**INSTRUCTION:**
Write out exactly the lines from the line with "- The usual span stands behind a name" through the line with "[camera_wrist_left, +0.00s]", including both, and nothing more.

**THE RECORDS:**
________
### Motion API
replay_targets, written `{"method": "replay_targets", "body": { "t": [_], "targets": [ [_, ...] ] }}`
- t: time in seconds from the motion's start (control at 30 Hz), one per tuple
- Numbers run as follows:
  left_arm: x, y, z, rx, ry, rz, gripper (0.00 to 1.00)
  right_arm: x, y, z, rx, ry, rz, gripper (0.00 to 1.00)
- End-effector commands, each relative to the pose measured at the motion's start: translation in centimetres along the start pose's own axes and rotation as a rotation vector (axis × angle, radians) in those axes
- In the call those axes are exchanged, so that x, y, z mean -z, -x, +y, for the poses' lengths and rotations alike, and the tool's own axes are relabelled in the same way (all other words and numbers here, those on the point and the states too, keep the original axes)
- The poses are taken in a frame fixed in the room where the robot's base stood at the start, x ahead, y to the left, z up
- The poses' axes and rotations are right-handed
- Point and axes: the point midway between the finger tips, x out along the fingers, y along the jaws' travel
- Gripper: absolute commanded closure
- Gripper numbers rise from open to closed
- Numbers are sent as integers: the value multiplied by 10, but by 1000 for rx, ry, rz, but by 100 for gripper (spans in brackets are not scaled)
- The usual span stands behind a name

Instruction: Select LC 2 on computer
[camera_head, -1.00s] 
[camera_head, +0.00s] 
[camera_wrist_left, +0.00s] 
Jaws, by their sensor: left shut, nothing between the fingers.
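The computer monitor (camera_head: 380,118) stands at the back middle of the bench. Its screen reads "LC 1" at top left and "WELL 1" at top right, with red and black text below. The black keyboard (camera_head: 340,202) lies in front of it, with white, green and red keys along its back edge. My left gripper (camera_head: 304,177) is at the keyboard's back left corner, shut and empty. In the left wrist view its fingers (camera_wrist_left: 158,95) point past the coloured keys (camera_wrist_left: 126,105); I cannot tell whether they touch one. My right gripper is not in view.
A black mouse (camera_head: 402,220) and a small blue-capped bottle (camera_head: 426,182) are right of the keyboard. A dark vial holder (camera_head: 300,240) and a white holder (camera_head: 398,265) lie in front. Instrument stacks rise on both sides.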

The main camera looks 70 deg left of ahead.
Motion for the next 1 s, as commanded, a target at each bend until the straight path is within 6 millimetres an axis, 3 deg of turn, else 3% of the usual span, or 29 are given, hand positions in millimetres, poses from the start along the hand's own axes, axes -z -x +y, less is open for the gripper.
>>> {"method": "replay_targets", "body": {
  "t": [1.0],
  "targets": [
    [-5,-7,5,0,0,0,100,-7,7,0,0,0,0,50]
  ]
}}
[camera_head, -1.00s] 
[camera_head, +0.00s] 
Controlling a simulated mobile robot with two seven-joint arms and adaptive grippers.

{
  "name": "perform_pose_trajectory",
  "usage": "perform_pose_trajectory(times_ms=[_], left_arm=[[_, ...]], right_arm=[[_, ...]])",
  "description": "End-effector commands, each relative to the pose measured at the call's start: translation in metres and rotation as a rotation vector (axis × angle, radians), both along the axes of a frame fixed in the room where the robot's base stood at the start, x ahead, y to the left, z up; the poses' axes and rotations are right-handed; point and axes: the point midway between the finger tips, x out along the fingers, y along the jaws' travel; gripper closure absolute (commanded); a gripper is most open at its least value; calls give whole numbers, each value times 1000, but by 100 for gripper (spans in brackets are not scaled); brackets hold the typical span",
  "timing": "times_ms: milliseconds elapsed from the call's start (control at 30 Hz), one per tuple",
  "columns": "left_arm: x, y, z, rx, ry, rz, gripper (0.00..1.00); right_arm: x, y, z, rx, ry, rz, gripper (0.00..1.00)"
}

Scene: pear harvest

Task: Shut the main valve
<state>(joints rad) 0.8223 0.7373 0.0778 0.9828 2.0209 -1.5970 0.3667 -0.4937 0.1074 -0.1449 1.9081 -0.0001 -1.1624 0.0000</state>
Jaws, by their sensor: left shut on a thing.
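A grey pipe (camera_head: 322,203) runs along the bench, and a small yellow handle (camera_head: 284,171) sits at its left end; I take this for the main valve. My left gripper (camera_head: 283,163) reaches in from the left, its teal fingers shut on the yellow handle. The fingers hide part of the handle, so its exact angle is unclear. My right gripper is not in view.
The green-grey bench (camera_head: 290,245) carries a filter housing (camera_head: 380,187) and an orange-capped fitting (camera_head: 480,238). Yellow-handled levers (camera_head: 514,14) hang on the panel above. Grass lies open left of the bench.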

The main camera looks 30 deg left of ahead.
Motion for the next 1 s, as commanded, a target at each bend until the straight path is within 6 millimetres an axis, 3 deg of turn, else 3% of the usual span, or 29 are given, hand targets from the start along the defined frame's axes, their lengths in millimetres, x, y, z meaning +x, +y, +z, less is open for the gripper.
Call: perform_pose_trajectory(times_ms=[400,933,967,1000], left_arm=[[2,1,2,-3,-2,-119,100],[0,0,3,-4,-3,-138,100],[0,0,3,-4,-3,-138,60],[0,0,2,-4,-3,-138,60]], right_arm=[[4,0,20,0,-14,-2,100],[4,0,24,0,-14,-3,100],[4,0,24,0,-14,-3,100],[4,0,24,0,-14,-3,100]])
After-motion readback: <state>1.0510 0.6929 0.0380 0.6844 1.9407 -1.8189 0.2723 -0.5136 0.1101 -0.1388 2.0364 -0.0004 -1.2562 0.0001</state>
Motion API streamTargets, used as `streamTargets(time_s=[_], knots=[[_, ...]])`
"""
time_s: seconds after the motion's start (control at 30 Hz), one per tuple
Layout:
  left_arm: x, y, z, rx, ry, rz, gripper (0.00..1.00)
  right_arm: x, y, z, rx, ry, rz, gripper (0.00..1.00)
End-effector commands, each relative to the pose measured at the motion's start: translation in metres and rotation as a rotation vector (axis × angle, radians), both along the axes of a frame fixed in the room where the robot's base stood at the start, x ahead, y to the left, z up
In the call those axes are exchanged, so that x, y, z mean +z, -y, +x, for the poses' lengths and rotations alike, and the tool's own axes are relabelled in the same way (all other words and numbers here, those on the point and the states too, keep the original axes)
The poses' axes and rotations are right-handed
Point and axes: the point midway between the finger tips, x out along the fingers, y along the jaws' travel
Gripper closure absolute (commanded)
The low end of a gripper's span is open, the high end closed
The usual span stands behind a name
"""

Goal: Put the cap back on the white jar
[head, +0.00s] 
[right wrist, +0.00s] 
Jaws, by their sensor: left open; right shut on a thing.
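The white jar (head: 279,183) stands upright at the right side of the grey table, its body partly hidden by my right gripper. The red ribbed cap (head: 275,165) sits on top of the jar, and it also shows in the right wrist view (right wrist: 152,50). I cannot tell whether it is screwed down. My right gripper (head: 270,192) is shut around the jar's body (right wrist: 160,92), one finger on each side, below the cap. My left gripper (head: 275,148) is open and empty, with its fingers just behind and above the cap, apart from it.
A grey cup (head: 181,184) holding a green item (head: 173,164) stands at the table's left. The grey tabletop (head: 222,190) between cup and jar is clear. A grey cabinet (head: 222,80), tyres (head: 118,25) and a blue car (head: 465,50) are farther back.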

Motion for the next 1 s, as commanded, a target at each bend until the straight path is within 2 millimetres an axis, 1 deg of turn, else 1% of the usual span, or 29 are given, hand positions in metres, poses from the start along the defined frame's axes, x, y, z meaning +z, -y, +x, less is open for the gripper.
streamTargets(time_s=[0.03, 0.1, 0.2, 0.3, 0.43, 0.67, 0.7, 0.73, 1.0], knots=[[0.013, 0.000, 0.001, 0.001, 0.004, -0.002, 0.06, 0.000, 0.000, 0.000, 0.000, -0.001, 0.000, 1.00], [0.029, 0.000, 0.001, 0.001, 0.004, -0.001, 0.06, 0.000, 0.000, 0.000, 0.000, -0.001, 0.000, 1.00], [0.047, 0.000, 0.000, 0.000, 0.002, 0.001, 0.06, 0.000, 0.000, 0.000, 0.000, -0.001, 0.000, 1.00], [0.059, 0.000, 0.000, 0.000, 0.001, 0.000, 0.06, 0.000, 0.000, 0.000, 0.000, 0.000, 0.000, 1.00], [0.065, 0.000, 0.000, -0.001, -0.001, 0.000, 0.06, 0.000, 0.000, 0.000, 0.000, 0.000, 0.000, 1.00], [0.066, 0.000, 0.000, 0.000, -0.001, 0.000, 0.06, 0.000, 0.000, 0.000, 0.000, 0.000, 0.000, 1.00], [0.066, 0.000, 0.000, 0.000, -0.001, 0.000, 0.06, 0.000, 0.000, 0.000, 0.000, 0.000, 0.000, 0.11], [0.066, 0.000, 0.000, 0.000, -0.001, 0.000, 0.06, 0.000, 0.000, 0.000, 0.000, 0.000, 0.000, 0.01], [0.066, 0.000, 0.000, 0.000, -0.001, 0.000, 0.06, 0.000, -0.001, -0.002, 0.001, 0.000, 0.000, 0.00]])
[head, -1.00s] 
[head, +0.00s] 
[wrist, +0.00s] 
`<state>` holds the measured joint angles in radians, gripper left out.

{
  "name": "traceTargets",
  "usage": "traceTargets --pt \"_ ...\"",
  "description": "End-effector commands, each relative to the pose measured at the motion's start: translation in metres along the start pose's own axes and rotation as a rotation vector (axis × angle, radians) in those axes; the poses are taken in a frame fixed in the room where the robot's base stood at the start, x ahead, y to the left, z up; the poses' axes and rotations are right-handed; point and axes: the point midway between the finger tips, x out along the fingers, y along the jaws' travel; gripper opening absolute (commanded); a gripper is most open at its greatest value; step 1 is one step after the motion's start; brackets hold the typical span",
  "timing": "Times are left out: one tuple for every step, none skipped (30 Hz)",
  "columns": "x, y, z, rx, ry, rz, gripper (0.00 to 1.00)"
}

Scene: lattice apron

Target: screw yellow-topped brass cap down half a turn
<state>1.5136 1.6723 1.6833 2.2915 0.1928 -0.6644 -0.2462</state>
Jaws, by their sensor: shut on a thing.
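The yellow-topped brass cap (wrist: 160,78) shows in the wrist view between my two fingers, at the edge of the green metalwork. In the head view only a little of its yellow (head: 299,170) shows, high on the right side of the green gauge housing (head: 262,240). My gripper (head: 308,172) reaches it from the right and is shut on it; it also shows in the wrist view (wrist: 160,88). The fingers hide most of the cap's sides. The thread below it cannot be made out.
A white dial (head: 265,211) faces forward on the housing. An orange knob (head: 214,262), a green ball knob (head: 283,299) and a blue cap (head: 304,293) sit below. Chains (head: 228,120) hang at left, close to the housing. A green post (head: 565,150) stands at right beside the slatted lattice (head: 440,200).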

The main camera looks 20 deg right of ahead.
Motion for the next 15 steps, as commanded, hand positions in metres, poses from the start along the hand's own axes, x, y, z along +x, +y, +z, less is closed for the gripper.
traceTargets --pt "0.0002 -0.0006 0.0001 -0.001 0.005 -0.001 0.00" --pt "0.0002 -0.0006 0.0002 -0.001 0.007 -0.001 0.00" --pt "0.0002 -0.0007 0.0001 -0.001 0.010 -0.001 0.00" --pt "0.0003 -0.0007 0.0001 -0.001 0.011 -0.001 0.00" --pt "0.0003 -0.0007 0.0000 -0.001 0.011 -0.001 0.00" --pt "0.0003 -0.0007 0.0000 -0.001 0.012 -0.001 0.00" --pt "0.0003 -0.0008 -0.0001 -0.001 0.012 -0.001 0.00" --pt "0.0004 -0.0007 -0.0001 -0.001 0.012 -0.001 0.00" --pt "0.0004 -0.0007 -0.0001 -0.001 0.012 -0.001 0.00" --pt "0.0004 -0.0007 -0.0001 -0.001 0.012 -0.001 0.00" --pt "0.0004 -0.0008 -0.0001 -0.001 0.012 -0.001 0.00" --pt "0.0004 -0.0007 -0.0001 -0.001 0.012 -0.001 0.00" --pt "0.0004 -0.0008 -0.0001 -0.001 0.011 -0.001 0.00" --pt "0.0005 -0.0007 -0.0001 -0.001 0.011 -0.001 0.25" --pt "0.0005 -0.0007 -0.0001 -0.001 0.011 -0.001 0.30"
________
**RESPONSE TO THIS TASK:**
- The usual span stands behind a name

Instruction: Select LC 2 on computer
[camera_head, -1.00s] 
[camera_head, +0.00s] 
[camera_wrist_left, +0.00s] 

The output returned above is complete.